++++ RECORDED DATA ++++
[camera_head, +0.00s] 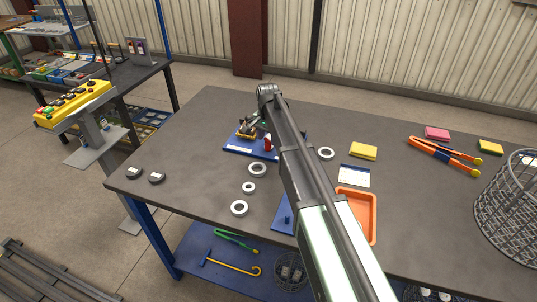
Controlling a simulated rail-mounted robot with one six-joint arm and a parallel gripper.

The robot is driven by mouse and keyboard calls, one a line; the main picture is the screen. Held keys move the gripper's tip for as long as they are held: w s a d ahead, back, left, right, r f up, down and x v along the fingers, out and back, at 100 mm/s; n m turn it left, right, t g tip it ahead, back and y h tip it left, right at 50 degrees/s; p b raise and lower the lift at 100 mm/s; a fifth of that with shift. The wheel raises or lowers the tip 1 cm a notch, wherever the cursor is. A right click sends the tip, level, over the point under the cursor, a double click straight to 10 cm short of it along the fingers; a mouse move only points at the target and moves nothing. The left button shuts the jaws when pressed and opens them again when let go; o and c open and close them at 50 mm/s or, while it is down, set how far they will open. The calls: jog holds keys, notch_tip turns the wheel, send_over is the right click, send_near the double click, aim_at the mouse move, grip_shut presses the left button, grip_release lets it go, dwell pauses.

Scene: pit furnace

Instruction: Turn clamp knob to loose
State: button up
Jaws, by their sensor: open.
++++
SHORT PROBLEM: Return the material line for line, from its beginning to the line that contains "Controlling a simulated", with the pictures left out.

WORKED ANSWER:
[camera_head, +0.00s] 
Controlling a simulated rail-mounted robot with one six-joint arm and a parallel gripper.

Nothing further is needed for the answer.